_AIM OF THE TASK_
Leaving the pictures aside, transcribe every line below exactly.

_RECORDED INFORMATION_
start

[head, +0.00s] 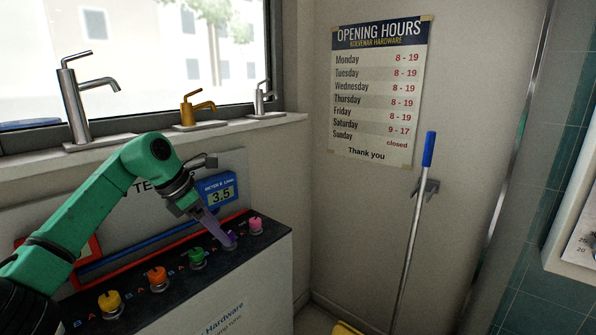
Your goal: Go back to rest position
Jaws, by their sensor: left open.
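My left arm comes in from the left in the head view, and its gripper (222,233) reaches down over a panel of colored knobs. The gripper is open. Its fingertips are at or just above the purple knob (230,240); I cannot tell whether they touch it. The right gripper is not in view.
The black-topped panel (170,298) also carries yellow (110,303), orange (157,277), green (197,257) and pink (255,225) knobs. A blue meter (218,190) reads 3.5. Faucets stand on the windowsill behind. A blue-handled pole (412,240) leans by the wall.

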end

_PROBLEM SOLUTION_
[head, +0.00s] 
Your goal: Go back to rest position
Jaws, by their sensor: left open.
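My left arm comes in from the left in the head view, and its gripper (222,233) reaches down over a panel of colored knobs. The gripper is open. Its fingertips are at or just above the purple knob (230,240); I cannot tell whether they touch it. The right gripper is not in view.
The black-topped panel (170,298) also carries yellow (110,303), orange (157,277), green (197,257) and pink (255,225) knobs. A blue meter (218,190) reads 3.5. Faucets stand on the windowsill behind. A blue-handled pole (412,240) leans by the wall.

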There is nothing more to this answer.